**Direction:** Taking the data below, please print only the lines from the line holding "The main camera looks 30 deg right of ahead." to the line holding "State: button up", inclusive, with pictures omitted.

┄┄┄┄┄┄┄┄┄┄

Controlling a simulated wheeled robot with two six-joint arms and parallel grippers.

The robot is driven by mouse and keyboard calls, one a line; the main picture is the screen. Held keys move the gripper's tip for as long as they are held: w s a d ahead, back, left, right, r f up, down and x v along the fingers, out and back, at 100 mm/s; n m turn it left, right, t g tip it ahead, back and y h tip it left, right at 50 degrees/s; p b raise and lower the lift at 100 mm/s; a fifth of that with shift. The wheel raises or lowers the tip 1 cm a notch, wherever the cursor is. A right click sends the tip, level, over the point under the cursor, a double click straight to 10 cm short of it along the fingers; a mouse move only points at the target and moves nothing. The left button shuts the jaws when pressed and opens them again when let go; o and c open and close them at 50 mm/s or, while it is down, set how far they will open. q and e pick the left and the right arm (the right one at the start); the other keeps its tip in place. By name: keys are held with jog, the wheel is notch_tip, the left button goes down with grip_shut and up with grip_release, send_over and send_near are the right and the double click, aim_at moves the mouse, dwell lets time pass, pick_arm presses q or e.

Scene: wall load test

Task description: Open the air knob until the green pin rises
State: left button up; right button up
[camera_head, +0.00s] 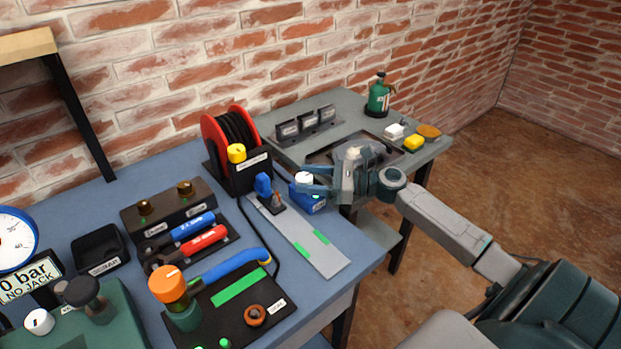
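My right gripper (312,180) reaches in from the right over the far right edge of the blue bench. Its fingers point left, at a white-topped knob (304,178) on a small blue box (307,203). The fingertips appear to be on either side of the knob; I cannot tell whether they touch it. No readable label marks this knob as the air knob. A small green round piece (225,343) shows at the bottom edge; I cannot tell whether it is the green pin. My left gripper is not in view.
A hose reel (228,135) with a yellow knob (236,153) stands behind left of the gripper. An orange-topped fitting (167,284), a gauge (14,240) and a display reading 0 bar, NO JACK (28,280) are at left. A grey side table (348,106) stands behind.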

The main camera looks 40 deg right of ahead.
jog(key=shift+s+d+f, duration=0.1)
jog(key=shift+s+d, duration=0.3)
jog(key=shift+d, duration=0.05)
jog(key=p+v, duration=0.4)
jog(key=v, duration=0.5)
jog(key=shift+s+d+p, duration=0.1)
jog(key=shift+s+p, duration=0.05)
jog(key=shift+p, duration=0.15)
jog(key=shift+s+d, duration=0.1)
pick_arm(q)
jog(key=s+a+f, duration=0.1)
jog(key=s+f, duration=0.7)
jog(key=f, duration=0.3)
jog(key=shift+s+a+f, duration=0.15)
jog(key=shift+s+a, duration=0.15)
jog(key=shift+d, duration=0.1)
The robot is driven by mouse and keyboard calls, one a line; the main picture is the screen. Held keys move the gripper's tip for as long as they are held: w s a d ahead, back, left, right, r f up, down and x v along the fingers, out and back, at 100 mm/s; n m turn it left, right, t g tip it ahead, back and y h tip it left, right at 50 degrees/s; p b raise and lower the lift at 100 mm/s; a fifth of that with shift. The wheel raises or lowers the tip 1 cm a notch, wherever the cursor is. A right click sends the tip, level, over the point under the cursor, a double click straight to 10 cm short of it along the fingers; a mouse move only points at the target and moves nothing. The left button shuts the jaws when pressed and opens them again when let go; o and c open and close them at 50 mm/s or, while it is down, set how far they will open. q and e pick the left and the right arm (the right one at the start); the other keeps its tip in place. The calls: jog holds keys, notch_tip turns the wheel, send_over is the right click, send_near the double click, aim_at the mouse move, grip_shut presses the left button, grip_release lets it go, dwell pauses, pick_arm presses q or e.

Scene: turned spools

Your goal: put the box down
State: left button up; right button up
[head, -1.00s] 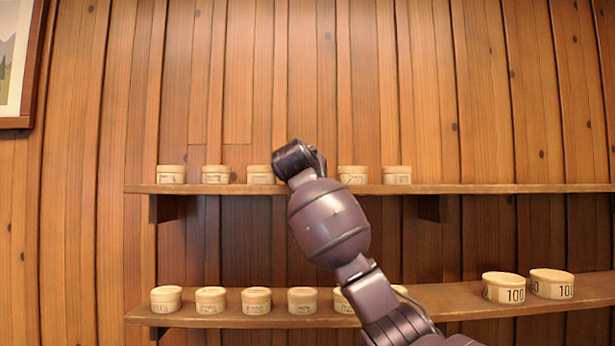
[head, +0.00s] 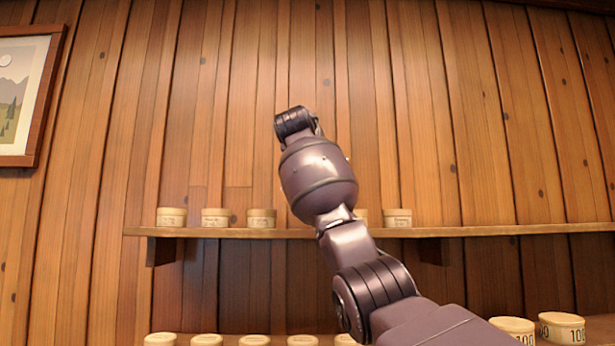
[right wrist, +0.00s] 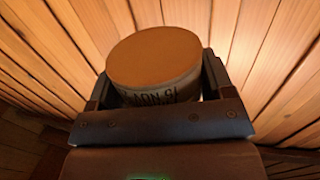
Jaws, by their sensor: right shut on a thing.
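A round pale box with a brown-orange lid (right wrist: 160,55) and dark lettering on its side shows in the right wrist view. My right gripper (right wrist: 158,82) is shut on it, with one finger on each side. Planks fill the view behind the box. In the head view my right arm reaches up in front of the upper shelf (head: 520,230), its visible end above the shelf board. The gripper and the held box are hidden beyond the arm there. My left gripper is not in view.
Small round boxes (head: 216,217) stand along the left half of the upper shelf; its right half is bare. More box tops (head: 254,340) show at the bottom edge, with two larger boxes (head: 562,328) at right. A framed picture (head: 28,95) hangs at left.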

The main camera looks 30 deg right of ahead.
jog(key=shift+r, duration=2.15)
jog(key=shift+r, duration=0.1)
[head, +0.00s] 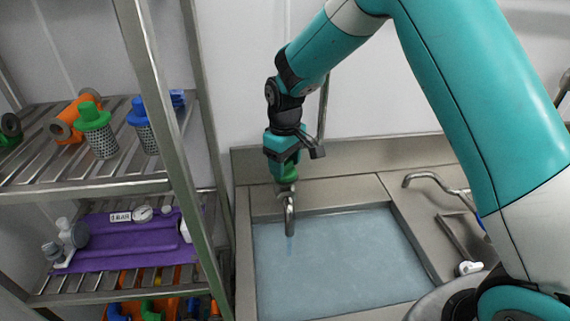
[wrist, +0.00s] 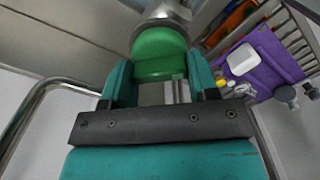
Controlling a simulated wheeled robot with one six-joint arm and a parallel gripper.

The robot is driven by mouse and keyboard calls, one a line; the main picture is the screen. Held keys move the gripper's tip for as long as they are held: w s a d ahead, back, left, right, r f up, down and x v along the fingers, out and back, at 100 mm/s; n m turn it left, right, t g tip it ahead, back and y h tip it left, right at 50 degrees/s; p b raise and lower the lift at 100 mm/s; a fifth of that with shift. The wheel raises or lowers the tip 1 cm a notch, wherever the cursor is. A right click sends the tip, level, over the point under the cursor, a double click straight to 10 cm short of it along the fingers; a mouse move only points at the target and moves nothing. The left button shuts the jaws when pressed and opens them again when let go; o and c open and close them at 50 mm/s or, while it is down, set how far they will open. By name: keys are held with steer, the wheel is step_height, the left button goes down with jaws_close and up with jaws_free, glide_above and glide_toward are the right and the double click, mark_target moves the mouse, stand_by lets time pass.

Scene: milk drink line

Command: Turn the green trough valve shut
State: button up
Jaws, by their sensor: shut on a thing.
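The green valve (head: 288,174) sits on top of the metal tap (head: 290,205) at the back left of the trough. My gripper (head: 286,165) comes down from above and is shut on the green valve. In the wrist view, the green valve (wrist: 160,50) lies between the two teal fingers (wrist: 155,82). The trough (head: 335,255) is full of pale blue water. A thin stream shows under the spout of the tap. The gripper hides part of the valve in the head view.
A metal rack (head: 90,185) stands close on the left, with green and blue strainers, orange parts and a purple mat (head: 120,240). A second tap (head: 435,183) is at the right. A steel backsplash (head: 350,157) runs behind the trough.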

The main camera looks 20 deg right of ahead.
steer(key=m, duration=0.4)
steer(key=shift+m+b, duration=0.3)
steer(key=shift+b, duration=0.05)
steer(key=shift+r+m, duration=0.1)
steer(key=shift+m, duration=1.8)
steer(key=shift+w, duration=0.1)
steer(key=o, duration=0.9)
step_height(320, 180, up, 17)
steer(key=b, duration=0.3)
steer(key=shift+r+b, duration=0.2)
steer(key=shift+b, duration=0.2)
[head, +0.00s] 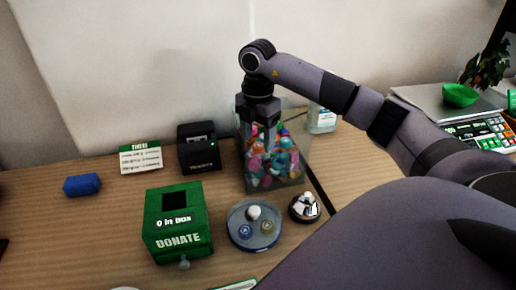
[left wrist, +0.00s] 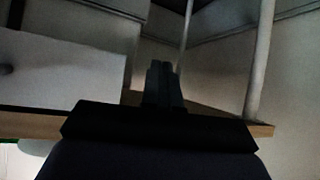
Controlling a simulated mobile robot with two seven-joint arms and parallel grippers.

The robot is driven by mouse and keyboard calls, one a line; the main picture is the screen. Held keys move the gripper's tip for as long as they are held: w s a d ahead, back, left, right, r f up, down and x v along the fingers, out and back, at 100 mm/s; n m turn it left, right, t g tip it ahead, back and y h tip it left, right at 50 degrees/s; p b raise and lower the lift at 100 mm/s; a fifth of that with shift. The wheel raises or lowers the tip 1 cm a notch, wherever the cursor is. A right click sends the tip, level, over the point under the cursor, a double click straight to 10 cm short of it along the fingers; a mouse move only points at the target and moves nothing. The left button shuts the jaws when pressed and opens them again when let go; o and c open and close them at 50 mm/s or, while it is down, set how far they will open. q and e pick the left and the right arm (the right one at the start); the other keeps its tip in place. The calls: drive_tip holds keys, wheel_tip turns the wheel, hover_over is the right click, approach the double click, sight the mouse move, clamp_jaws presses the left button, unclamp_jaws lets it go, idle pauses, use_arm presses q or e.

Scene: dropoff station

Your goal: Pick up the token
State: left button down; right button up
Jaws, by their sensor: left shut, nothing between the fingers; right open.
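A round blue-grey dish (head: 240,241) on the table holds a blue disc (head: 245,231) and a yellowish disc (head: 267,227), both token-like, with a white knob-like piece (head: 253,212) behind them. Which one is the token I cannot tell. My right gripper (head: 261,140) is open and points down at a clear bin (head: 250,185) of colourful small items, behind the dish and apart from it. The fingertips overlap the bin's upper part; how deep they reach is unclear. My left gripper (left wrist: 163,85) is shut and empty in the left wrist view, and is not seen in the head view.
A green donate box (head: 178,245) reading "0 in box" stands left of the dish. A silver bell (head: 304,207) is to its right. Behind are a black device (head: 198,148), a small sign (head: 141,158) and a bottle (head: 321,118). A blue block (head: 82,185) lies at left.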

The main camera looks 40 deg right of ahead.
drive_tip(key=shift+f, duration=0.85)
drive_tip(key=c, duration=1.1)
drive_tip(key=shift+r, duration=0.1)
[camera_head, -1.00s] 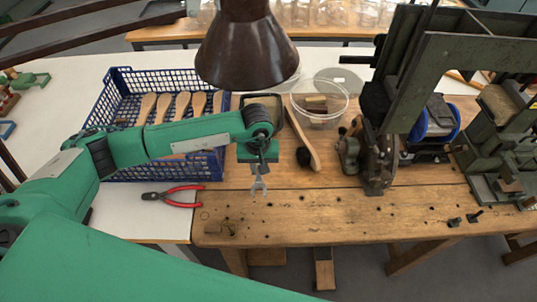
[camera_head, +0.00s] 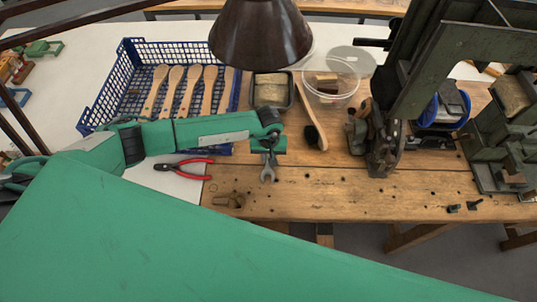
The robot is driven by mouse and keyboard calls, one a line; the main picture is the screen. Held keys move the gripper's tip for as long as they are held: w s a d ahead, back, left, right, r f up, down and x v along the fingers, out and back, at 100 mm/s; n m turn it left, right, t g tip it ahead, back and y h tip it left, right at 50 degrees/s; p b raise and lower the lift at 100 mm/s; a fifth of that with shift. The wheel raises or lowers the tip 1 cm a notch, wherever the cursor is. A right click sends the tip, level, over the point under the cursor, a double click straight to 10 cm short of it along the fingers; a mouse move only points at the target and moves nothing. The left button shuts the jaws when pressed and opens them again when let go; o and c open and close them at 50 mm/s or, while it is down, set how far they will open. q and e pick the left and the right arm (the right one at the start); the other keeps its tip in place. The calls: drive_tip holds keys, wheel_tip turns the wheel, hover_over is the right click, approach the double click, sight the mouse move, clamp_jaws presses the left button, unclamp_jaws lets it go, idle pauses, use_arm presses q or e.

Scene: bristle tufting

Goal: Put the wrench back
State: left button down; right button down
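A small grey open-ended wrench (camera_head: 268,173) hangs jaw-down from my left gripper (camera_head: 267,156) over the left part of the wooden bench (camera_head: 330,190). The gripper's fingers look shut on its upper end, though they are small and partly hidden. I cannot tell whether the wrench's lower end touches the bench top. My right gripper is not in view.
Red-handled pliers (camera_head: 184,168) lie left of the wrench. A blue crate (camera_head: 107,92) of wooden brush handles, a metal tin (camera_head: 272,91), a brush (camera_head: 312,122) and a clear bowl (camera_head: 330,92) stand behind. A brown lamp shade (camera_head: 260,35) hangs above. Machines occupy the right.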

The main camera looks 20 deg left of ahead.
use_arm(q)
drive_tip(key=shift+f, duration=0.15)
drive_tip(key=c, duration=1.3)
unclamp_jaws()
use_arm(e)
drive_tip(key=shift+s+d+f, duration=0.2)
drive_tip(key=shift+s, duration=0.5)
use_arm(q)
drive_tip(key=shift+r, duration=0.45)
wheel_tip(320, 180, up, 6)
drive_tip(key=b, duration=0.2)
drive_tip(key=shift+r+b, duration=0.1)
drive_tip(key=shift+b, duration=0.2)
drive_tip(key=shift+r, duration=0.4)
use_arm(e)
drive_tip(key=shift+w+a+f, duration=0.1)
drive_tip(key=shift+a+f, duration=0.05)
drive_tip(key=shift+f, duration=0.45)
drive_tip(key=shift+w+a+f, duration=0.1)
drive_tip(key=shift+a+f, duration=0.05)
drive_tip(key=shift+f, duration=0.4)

┄┄┄┄┄┄┄┄┄┄

**Task response:**
The main camera looks 30 deg right of ahead.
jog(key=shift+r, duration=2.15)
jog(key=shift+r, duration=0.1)
[head, +0.00s] 
[wrist, +0.00s] 
Controlling a simulated wheeled robot with one six-joint arm and a parallel gripper.

The robot is driven by mouse and keyboard calls, one a line; the main picture is the screen. Held keys move the gripper's tip for as long as they are held: w s a d ahead, back, left, right, r f up, down and x v along the fingers, out and back, at 100 mm/s; n m turn it left, right, t g tip it ahead, back and y h tip it left, right at 50 degrees/s; p b raise and lower the lift at 100 mm/s; a fifth of that with shift. The wheel raises or lowers the tip 1 cm a notch, wherever the cursor is. A right click sends the tip, level, over the point under the cursor, a double click straight to 10 cm short of it along the fingers; a mouse move only points at the target and moves nothing. The left button shuts the jaws when pressed and opens them again when let go; o and c open and close them at 50 mm/s or, while it is down, set how far they will open. By name: keys are held with steer, the wheel is step_height, the left button goes down with jaws_close and up with jaws_free, glide_above and glide_toward are the right and the double click, mark_target moves the mouse, stand_by lets time pass.

Scene: milk drink line

Command: Turn the green trough valve shut
State: button up

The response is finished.